Melancholicus has grown tired of hearing this vague, undefined charge—which is little more than a bromide—levelled at those who have the temerity to consider the new liturgy inferior to the old, or who believe that The Greatest Council Of All TimeTM was not in fact the greatest council of all time. This is a standard charge that recurs again and again in our inquisitor’s reviews of traditionalist websites. Nowhere does he explain what precisely “rejecting” either the New Mass or “the authority of Vatican II” means, or why, indeed, such should be considered a crime. On the basis of an ambiguous charge left unexplained, websites such as Fisheaters are found to be in violation of “Fidelity”, and are consigned to the trash heap alongside the likes of America magazine, Maryknoll, Voice of the Faithful, and Catholics For A Free Choice.

Fisheaters commits another crime against “Fidelity” insofar as “all of the material and resources offered are pre-Vatican II”. If our reviewer could explain to Melancholicus how this could be considered in itself a crime, he would be interested in hearing it.

Then there is Fisheaters’ Dictionary of Dissent, which really exercises our pious reviewer. He complains that the Dictionary contains sarcastic remarks about the new liturgy and the post-conciliar church. But so what? Depending on one’s personal taste, some may find the Dictionary of Dissent darkly amusing, others may find it obnoxious. But where on this page does there occur the denial of some doctrine of faith or morals one might expect if the webmaster is to be found in violation of “Fidelity”?

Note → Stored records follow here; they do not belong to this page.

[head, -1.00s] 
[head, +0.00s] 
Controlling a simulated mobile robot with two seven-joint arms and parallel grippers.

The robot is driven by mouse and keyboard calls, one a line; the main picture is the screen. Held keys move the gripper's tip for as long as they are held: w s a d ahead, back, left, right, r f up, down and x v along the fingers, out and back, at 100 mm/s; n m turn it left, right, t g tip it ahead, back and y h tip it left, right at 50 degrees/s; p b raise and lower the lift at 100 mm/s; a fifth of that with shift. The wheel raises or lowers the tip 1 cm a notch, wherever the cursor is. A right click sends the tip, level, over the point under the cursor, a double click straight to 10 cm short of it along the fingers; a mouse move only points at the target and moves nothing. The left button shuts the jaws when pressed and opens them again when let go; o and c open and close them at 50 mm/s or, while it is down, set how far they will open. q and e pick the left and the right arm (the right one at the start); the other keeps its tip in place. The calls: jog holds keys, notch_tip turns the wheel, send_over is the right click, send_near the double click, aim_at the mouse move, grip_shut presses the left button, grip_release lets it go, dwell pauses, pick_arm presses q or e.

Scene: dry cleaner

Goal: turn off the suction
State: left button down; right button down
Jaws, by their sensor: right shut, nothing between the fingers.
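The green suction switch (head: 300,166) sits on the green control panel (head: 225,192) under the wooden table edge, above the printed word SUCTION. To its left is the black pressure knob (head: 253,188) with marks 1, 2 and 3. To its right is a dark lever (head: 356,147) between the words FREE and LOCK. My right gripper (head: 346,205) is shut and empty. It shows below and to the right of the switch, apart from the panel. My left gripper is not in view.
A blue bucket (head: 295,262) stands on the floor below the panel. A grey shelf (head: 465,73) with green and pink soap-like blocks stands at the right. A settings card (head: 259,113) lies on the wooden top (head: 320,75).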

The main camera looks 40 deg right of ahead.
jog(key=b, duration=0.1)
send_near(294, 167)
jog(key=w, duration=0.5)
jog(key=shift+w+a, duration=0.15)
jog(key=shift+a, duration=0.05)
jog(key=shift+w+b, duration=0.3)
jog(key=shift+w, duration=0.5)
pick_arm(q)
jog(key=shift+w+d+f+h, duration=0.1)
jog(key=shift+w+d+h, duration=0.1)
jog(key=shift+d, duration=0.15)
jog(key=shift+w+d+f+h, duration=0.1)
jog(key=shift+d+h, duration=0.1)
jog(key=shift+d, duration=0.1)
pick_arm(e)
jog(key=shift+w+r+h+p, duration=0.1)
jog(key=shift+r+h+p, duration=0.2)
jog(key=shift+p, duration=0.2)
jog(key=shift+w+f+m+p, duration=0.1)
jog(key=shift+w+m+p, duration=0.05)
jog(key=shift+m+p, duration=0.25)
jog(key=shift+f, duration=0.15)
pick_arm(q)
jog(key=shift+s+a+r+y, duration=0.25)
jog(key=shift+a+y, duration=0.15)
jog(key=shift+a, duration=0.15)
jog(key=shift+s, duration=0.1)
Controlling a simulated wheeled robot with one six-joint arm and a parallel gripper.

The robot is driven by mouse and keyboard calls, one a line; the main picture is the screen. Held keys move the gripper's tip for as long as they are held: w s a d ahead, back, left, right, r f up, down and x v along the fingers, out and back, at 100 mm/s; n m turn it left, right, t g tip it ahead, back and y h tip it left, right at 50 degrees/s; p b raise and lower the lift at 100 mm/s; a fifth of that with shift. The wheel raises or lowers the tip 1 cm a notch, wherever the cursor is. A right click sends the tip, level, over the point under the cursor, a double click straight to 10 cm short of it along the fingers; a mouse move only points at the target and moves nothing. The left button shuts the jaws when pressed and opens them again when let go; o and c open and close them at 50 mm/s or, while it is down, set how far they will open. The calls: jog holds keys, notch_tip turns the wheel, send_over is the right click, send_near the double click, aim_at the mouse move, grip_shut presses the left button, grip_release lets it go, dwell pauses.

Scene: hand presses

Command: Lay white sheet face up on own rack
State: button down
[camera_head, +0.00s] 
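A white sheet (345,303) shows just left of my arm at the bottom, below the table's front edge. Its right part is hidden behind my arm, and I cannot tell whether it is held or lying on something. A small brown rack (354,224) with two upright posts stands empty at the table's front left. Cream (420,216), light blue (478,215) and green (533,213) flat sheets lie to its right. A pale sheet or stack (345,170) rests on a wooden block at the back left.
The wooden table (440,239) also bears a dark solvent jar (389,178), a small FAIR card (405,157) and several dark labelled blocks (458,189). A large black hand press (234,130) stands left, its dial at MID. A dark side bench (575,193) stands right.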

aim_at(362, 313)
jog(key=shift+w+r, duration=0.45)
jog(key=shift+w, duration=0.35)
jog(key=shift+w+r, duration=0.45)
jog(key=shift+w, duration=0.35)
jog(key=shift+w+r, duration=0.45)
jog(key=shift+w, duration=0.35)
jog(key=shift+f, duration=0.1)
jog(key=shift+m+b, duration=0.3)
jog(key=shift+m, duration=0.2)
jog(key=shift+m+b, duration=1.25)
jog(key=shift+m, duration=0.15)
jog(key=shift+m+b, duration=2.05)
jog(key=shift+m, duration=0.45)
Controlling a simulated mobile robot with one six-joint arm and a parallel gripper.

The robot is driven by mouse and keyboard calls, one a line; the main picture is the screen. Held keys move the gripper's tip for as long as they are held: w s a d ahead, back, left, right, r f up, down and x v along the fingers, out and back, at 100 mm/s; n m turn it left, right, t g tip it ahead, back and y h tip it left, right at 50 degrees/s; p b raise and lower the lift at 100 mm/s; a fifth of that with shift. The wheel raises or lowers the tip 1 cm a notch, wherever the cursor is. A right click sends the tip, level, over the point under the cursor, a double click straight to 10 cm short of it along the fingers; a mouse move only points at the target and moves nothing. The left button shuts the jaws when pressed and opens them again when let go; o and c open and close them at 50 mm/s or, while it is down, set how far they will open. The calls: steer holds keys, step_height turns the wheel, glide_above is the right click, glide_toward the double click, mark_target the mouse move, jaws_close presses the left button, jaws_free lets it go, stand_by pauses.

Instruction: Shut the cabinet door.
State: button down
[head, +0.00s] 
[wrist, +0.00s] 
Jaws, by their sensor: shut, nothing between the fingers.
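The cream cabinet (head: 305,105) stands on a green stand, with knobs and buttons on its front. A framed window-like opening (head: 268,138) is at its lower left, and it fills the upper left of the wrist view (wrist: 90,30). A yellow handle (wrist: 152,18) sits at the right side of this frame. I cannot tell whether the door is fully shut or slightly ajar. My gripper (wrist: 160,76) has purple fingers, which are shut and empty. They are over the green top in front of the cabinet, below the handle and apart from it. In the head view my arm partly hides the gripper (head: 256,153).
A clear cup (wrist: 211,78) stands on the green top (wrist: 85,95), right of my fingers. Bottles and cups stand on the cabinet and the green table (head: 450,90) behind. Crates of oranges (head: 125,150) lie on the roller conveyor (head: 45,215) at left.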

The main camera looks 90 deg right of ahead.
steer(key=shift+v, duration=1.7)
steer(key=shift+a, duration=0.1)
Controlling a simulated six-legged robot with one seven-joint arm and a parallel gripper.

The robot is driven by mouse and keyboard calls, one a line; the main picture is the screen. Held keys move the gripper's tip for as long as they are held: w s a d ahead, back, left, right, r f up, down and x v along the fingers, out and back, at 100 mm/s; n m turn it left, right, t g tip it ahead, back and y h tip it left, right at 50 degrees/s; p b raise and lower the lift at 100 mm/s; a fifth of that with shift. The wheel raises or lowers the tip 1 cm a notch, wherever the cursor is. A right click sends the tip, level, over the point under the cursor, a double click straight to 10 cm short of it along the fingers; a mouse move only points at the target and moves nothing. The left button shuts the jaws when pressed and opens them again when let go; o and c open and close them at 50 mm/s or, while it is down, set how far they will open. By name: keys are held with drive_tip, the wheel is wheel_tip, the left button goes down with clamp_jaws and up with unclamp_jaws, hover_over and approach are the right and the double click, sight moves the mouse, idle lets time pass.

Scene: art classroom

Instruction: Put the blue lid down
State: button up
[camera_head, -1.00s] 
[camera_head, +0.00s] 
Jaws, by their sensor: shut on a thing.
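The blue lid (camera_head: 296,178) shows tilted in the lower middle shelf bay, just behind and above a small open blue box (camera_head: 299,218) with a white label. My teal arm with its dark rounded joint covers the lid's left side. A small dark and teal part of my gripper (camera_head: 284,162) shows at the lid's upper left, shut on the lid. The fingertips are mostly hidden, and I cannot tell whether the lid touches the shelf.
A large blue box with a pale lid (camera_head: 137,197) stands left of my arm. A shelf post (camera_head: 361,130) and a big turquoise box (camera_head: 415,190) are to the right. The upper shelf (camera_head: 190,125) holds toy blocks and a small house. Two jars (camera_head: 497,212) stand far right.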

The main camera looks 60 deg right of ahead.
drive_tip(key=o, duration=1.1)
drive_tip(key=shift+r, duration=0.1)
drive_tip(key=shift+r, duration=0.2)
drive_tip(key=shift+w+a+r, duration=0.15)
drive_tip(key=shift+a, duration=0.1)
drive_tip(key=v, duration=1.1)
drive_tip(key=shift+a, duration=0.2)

Another “weakness” of the Fisheaters website identified by our reviewer is its “unorthodox Catholic links”. Among these allegedly “unorthodox” links are Christian Order, Una Voce (!) and the (now unfortunately defunct) Diocese Report. By what criterion does our reviewer take it upon himself to judge these sites “unorthodox”? In any case, they are all—together with Seattle Catholic—guilty of a most serious breach of “Fidelity”. Fidelity to what, precisely? Ah, but there’s the rub. The sense in which this term is used by our reviewer can hardly be as restrictive as adherence merely to the teachings of the Church, for the aforementioned Traditionalist websites he has consigned to his “Danger list” contain no heresy. No, for our reviewer, the meaning of “Fidelity” has been expanded to include adherence not only to the teachings of the Church but to the policies and decisions of churchmen, as well as an exaggerated sense of the respect owed to those in sacred orders. All Traditionalist websites promote the old religion at the expense of the new; that is the distinguishing feature of Traditionalism, for they wouldn’t be Traditionalists if they didn’t. Why, in the opinion of our reviewer, should criticism of the liturgical dross that has been imposed upon the Church for the last forty years be considered grounds for such extreme censure? We find Christian Order roundly upbraided for the egregious crime of being sharply critical of the bishops of England and Wales. But it is a matter of the historical record that these bishops comprise one of the most corrupt and modernist hierarchies in the world. If our reviewer considers such men above criticism, he cannot know very much about them. Although Diocese Report is no longer functioning, Melancholicus used to read it regularly before he entered seminary in 2002, and he remembers it as a news source that never held back from reporting on the perfidy and malfeasance of corrupt bishops. There have been many examples of bad bishops in the history of holy Church, and bad bishops abound in every age. Why is it apparently so hard for our reviewer to believe that there are bad bishops installed in Sees today, all across the world? For what is most disturbing about our reviewer’s criterea in evaluating the ‘orthodoxy’ of websites is that he seems to be more scandalised by Traditionalist criticism of ecclesiastical turpitude than by the turpitude itself. If such be the case, he’d want to get his priorities right.

Perhaps when he says “Fidelity”, what he really means is “Party loyalty”, which is a different matter entirely.

Melancholicus is amazed and disgusted at the extent to which some will take it upon themselves to write their fellow Catholics out of the Church, even though the victims of these arrogant judgements have incurred no ecclesiastical censure.

And that is the end of today’s rant.